• **AIM OF THE EXERCISE**:
Go through the listing below and list every line with "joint".

++++++++++

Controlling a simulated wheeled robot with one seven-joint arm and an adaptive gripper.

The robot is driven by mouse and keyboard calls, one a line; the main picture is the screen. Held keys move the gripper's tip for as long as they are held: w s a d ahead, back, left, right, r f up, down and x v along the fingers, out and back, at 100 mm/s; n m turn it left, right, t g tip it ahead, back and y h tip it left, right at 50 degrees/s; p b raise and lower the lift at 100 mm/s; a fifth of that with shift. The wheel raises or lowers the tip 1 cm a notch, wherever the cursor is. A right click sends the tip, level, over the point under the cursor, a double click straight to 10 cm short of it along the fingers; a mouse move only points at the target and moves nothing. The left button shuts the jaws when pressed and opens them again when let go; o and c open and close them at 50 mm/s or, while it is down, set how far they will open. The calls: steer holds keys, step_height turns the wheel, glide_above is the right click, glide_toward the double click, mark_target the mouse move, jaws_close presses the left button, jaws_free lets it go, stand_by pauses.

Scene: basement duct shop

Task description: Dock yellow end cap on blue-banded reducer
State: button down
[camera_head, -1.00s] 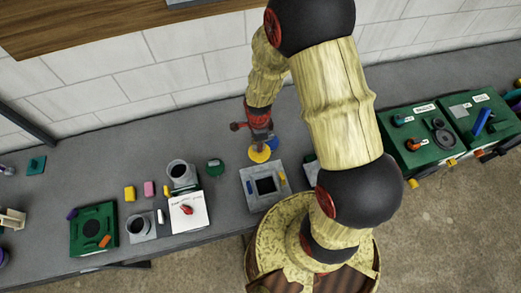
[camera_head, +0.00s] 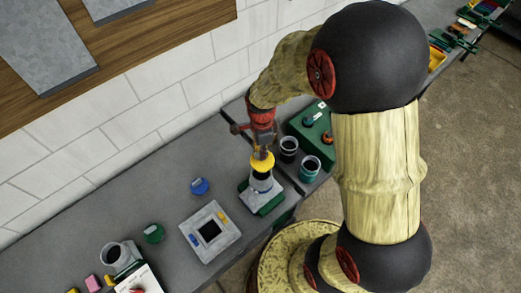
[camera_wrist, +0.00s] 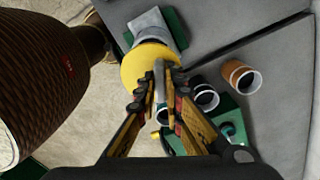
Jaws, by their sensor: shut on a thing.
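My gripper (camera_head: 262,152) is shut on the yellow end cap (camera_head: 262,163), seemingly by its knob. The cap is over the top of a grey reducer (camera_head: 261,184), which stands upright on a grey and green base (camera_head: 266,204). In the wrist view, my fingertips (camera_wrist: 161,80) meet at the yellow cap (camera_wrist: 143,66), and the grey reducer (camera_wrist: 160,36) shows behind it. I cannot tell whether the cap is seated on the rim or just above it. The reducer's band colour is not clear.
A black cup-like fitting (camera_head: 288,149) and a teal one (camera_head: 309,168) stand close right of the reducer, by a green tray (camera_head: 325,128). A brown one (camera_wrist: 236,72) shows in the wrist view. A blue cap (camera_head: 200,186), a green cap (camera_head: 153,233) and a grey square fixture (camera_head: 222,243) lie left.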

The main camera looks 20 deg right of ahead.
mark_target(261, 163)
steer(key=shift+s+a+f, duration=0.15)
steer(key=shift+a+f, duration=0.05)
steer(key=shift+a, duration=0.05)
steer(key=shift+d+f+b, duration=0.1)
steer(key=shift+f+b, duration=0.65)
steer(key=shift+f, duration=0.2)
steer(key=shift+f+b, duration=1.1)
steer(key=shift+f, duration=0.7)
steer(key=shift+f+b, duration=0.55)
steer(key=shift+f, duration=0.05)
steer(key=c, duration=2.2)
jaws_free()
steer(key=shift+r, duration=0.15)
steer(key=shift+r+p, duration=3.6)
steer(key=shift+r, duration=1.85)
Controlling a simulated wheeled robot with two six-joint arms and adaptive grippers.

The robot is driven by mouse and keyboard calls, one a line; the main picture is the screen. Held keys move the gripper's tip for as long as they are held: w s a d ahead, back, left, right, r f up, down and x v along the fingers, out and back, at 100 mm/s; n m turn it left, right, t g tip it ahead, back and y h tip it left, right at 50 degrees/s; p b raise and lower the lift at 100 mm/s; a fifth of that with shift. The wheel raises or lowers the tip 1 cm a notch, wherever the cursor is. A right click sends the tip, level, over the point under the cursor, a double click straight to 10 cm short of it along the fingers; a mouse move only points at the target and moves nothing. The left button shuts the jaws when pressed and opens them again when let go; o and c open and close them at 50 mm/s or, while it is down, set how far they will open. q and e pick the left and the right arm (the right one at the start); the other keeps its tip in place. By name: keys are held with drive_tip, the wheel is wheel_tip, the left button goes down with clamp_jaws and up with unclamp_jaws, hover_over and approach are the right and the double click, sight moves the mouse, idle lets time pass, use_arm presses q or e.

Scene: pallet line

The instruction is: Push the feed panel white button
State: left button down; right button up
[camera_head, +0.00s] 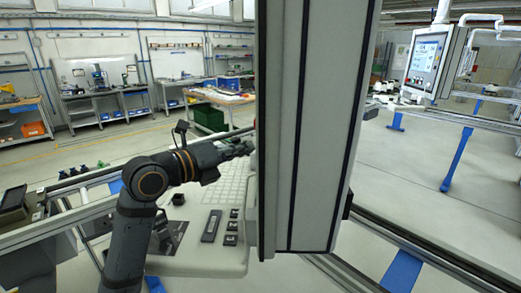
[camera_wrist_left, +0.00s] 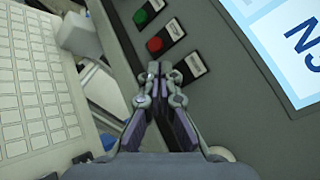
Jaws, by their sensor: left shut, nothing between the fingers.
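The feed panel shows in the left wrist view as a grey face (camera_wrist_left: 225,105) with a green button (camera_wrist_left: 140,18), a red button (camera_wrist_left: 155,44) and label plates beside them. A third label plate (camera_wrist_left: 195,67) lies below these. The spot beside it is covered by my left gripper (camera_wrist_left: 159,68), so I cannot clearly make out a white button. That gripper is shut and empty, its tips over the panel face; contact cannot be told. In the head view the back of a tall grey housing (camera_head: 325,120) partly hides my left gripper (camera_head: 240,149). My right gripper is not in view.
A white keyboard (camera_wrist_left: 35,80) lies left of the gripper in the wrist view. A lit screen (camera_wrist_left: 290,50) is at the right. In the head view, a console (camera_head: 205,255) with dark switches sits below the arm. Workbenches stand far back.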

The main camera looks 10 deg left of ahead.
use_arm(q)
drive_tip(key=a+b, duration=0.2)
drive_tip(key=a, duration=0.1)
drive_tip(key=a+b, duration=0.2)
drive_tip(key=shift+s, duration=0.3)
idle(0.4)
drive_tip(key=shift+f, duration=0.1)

++++++++++

• **ANSWER FOR THIS EXERCISE**:
Controlling a simulated wheeled robot with one seven-joint arm and an adaptive gripper.
Controlling a simulated wheeled robot with two six-joint arms and adaptive grippers.

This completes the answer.